◆ **REQUIRED TASK**
Repeat exactly, and only, the lines from the one that contains "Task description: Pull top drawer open" to the one that contains "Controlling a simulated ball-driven", both ends included. Omit every picture.

◆ **DATA ENTRIES**
━━━━━━

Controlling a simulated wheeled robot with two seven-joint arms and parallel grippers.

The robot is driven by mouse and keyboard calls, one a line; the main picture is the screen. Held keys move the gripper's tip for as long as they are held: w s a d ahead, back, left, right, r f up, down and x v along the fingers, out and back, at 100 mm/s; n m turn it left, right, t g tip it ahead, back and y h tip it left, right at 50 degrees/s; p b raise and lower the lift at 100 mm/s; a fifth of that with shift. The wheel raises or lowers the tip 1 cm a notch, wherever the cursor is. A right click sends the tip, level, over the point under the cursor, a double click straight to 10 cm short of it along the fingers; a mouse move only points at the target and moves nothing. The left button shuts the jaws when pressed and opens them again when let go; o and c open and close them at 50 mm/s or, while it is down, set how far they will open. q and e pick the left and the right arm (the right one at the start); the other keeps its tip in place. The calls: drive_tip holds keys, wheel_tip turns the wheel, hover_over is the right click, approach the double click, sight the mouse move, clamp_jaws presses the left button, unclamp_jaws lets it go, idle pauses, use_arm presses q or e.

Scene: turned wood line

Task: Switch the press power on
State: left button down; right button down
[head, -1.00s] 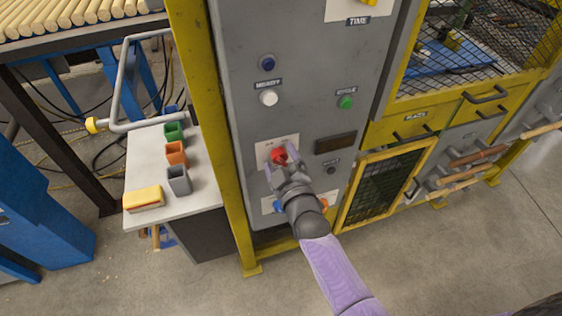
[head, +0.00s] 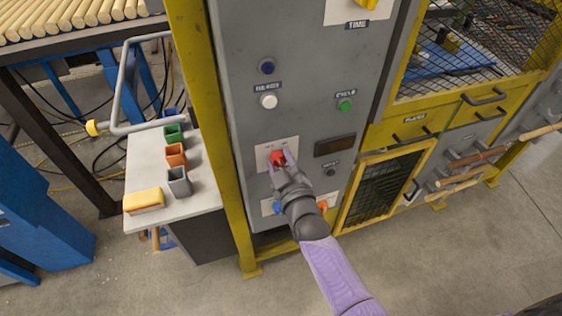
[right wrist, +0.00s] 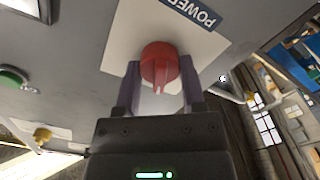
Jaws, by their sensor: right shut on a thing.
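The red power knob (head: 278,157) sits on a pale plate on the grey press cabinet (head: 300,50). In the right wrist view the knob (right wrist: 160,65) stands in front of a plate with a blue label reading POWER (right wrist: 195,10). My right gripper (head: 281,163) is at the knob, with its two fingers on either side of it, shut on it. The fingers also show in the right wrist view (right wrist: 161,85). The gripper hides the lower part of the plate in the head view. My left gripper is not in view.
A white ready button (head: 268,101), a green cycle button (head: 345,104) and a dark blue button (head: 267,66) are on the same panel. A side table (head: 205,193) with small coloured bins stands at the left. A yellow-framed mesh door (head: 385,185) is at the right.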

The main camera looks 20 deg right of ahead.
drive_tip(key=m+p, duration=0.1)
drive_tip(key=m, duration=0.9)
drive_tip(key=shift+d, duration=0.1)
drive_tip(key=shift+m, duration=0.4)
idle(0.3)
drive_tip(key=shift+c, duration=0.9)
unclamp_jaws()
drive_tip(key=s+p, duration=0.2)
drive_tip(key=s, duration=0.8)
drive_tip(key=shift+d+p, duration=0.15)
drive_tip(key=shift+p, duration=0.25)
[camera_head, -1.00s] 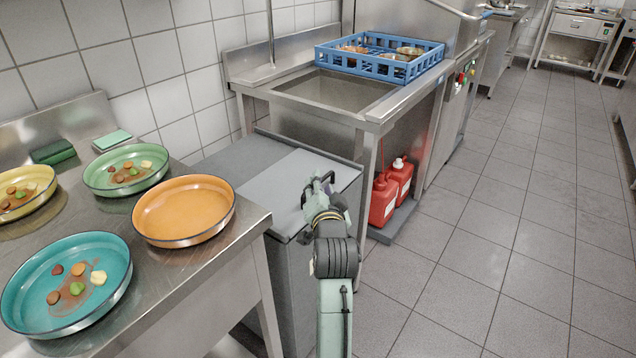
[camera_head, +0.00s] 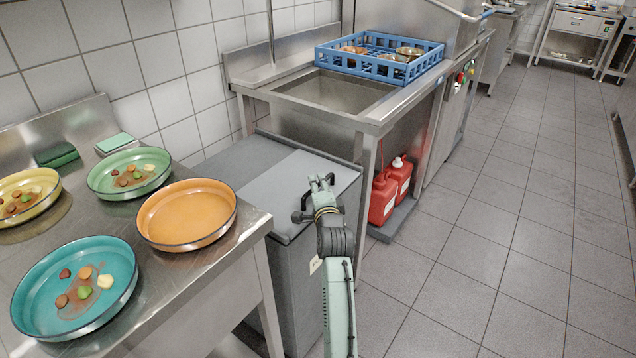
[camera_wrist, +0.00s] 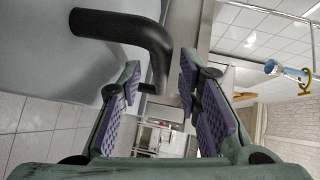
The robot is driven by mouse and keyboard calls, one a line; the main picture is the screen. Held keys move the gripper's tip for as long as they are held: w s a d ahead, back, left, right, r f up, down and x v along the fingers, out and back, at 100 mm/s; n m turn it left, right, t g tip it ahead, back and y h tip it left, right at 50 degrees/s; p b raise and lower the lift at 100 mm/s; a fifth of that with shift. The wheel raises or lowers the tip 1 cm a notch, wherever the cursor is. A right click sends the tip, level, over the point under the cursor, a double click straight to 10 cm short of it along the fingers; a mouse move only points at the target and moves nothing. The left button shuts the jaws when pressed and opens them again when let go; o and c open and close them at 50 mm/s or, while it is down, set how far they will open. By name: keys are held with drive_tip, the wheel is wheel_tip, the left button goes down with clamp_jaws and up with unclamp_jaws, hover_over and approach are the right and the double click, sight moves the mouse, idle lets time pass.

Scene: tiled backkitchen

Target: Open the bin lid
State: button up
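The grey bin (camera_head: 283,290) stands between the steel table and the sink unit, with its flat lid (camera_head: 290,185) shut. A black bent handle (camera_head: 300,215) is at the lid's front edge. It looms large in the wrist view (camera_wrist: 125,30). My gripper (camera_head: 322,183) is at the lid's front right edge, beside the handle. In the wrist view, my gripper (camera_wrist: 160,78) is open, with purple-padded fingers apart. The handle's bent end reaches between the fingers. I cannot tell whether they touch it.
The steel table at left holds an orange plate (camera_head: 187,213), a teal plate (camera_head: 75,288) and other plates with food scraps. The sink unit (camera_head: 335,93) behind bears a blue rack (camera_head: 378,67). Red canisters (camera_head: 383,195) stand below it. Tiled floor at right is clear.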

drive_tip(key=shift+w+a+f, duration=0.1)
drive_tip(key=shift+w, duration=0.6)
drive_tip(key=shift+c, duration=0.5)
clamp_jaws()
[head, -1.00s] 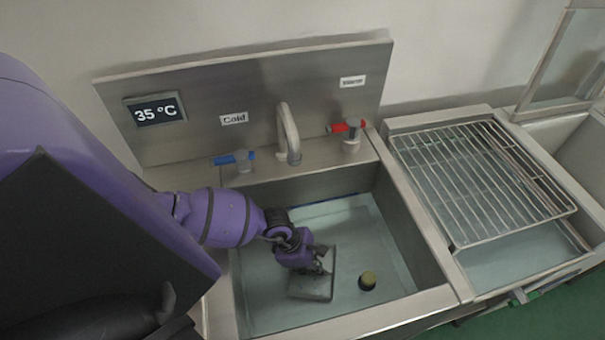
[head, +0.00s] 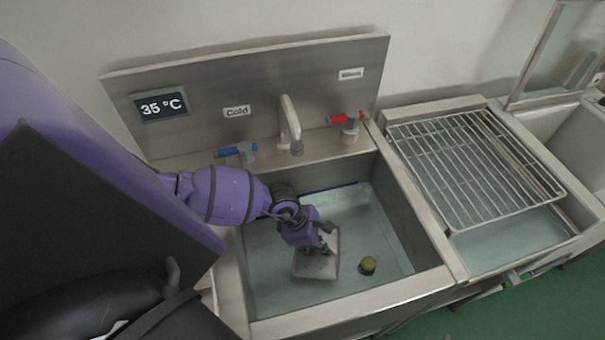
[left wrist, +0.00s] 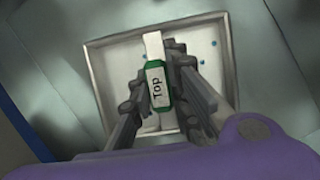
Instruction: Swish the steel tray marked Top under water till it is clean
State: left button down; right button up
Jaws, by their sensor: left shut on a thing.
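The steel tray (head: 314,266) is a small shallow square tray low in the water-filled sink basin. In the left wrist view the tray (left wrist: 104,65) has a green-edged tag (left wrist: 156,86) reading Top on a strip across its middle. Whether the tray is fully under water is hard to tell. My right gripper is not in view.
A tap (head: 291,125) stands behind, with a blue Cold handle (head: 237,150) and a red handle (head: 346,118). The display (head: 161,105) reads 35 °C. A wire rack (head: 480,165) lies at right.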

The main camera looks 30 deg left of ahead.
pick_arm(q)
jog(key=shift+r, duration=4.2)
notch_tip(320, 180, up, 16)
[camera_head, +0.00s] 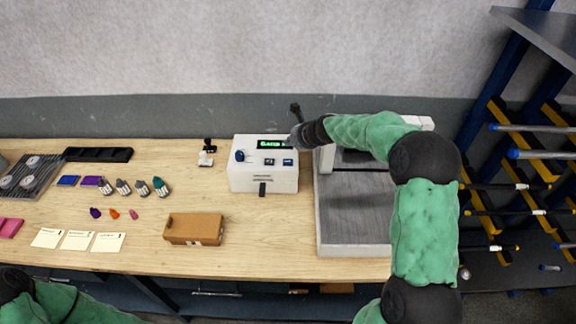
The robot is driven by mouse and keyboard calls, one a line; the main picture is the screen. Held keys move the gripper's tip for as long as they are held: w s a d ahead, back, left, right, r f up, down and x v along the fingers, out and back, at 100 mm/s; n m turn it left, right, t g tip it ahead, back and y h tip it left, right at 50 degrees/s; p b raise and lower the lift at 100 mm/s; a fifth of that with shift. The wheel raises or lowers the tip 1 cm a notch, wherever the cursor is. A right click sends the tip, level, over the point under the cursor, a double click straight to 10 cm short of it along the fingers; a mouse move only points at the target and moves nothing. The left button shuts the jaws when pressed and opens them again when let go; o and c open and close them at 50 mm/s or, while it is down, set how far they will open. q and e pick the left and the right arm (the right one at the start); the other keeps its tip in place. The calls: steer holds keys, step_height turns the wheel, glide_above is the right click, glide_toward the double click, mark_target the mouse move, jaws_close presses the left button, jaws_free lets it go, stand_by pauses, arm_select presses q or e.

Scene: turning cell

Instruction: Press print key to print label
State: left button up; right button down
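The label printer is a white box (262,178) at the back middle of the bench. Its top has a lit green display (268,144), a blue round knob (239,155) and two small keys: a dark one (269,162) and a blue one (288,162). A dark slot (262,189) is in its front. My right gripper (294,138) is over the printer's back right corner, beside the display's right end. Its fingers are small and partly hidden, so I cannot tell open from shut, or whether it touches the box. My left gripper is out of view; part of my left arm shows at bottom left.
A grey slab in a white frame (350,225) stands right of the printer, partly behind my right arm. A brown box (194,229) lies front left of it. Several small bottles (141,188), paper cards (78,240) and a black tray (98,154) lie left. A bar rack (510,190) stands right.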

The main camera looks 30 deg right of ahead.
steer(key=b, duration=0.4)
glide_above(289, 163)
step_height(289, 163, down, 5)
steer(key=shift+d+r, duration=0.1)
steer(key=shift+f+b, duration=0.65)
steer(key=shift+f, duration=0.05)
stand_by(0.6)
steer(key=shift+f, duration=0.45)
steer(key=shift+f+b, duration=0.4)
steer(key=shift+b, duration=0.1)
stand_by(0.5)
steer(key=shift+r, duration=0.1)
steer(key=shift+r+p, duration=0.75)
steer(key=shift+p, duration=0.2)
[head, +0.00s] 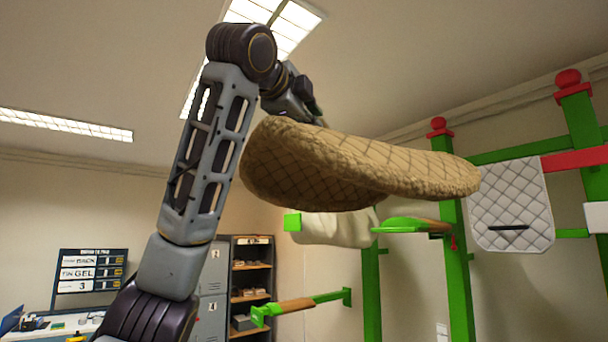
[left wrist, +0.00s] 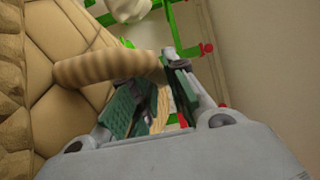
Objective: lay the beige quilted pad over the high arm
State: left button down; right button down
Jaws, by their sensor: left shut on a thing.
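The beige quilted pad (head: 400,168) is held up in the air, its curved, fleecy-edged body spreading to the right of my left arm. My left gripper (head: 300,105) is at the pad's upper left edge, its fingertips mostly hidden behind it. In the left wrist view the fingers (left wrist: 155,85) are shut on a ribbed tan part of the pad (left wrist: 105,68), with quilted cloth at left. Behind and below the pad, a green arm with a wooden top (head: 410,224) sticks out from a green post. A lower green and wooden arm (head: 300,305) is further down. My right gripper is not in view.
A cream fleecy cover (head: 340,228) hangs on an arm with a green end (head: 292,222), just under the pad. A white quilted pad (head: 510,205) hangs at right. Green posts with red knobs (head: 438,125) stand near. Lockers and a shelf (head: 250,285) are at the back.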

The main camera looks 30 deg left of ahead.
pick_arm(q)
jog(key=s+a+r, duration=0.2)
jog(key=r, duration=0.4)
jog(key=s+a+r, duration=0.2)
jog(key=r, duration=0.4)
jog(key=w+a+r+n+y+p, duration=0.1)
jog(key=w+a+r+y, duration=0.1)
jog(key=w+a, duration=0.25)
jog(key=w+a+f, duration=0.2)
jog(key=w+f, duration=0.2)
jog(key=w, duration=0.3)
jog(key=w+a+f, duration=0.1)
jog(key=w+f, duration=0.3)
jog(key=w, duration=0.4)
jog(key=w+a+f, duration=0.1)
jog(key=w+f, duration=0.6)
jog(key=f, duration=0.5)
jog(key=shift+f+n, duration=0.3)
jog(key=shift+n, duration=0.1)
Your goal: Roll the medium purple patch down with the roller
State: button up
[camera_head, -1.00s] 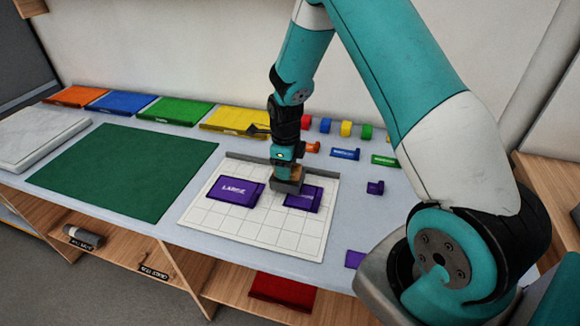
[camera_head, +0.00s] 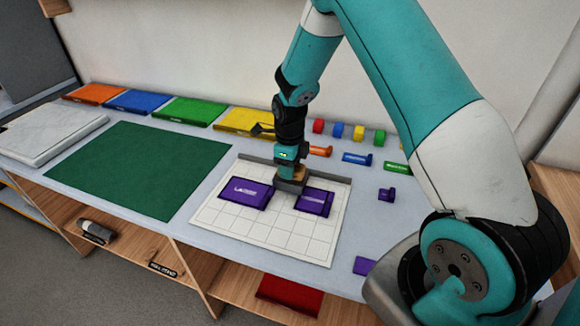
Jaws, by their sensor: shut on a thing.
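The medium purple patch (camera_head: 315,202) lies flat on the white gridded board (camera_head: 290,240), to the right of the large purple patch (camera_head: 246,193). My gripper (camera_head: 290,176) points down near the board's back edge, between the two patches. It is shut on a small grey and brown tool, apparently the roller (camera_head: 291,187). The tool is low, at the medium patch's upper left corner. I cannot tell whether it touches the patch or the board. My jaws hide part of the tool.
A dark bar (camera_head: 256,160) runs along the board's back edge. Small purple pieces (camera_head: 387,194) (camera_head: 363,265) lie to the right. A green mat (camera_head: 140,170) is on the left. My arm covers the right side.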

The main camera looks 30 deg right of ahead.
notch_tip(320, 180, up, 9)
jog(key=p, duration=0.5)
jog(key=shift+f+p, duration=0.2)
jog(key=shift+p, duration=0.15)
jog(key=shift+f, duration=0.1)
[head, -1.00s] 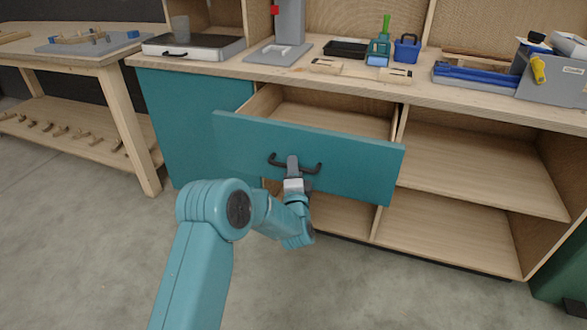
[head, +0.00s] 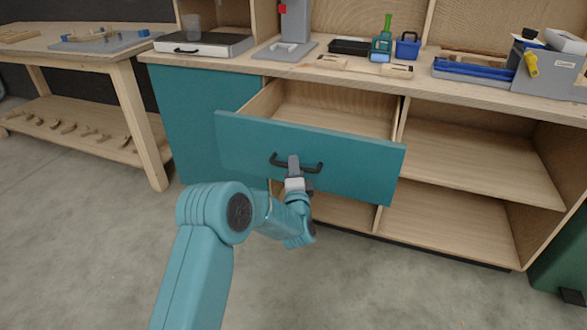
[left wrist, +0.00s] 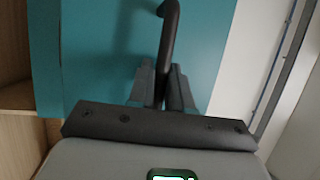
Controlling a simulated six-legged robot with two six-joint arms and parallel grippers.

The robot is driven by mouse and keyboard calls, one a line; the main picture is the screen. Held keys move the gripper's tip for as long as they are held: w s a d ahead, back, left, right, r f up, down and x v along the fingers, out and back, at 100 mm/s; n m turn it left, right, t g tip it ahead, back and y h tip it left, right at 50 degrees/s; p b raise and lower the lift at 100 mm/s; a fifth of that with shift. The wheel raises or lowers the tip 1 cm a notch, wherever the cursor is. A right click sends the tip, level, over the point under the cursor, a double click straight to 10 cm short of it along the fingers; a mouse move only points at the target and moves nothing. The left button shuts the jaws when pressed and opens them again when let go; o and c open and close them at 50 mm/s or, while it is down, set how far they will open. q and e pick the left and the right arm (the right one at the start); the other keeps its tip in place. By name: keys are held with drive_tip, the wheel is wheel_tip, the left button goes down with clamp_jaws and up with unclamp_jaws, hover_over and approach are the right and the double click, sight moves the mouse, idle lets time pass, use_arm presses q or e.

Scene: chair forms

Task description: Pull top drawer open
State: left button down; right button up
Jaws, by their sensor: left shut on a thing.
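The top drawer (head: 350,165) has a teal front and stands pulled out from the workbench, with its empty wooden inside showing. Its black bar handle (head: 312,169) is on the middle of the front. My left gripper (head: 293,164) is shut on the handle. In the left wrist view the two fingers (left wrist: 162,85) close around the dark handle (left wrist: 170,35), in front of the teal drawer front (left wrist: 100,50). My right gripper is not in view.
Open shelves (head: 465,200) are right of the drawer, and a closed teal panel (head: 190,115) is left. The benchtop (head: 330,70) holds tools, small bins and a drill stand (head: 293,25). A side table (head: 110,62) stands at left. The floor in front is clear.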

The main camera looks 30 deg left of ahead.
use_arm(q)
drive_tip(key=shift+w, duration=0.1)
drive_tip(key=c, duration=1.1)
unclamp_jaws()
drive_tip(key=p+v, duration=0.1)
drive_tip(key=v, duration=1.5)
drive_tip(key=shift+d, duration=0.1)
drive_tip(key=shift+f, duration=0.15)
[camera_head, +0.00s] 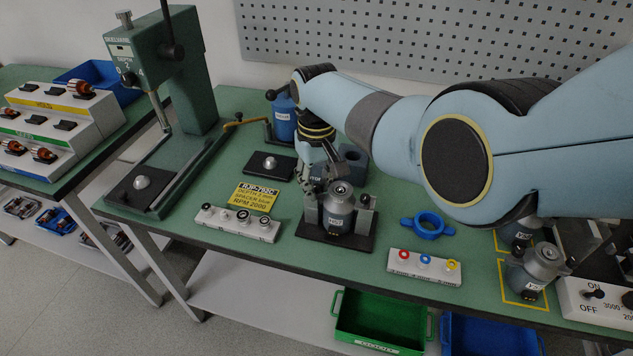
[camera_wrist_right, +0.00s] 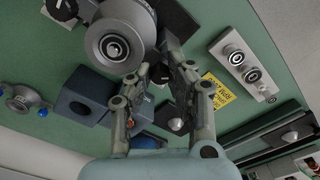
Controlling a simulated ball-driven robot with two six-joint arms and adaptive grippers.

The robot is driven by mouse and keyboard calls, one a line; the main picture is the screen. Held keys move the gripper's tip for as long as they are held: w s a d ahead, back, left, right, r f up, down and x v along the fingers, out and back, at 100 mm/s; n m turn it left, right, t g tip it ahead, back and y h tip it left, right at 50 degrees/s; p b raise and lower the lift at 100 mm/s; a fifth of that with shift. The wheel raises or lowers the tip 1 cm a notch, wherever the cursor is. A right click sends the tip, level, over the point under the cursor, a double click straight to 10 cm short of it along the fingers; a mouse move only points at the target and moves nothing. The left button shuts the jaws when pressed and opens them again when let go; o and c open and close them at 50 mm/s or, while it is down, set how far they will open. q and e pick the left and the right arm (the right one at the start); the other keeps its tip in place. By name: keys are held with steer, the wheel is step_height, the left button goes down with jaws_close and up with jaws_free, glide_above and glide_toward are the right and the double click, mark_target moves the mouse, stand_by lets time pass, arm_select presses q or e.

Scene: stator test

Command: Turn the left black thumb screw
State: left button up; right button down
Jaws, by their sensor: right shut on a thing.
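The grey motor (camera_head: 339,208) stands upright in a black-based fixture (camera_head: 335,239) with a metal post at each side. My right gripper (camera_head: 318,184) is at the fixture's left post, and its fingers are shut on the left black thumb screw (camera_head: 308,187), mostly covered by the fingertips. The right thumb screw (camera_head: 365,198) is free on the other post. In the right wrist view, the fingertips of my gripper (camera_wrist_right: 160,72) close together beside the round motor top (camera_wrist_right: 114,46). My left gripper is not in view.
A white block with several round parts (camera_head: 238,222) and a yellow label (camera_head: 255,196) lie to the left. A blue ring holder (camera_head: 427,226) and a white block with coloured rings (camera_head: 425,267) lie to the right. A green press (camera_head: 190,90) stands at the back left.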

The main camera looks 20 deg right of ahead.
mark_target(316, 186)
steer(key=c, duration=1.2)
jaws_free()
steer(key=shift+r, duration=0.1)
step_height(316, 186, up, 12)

━━━━━━

◆ **ANSWER FOR THE TASK**
Task description: Pull top drawer open
State: left button down; right button up
Jaws, by their sensor: left shut on a thing.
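The top drawer (head: 350,165) has a teal front and stands pulled out from the workbench, with its empty wooden inside showing. Its black bar handle (head: 312,169) is on the middle of the front. My left gripper (head: 293,164) is shut on the handle. In the left wrist view the two fingers (left wrist: 162,85) close around the dark handle (left wrist: 170,35), in front of the teal drawer front (left wrist: 100,50). My right gripper is not in view.
Open shelves (head: 465,200) are right of the drawer, and a closed teal panel (head: 190,115) is left. The benchtop (head: 330,70) holds tools, small bins and a drill stand (head: 293,25). A side table (head: 110,62) stands at left. The floor in front is clear.

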The main camera looks 30 deg left of ahead.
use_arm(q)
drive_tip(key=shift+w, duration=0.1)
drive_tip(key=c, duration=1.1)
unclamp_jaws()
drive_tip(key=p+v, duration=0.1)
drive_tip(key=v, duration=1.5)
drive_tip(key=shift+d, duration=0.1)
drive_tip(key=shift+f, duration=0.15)
[camera_head, +0.00s] 
[camera_wrist_right, +0.00s] 
Controlling a simulated ball-driven robot with two six-joint arms and adaptive grippers.

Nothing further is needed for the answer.